Some 100,000 Bhutanese refugees of ethnic Nepalese descent have been living in refugee camps run by the United Nations since the early 1990's, having been forced to leave Bhutan and live in exile.

Following repeated failed attempts at repatriation, a group of seven Western countries agreed to accept 70,000 of these refugees. Canada will be welcoming 5,000 of them over the next five years. To support this project, Citizenship, Immigration and Multiculturalism Canada (CIMC) has allocated $1.3 million for advance health screening of the Bhutanese coming to Canada and to provide treatment, where necessary, before they relocate.

The first group arrived in Canada this week, settling in Saint-Jerôme, Quebec.
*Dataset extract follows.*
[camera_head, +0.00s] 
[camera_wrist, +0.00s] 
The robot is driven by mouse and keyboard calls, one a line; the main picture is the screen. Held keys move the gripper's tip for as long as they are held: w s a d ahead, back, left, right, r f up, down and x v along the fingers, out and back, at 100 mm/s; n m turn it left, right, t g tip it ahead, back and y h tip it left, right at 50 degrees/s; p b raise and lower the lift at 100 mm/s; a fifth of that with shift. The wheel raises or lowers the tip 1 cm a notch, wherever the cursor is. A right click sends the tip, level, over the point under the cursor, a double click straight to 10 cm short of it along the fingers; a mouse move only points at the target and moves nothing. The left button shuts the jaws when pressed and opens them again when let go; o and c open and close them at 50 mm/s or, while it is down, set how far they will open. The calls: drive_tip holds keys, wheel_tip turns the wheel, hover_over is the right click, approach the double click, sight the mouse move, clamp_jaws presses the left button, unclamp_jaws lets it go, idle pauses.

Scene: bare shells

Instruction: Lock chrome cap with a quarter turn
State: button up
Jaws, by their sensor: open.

The province of Quebec has taken care of providing them with initial settlement funding to cover their basic needs, such as clothing and household items. They will also have access to language instruction and other integration services to ease their settlement into Quebec society.

The next group of Bhutanese refugees will arrive in various Canadian cities in early 2009.

"This is truly the start of a momentous journey for the Bhutanese refugees, who are finally in a place where they can be assured of safety and security," stated CIMC Minister Jason Kenney. "These individuals, and those still to come, bring with them hopes, dreams and skills that build an even richer and more prosperous society. I am proud of out country's long-standing humanitarian tradition of providing protection to refugees."

Every year, Canada resettles 10,000 to 12,000 refugees through its government-assisted and privately sponsored refugee programs. In 2007, Canada welcomed refugees from 70 different nations.

Citizenship, Immigration and Multiculturalism Canada has been implementing a new approach to sponsor large groups of refugees together.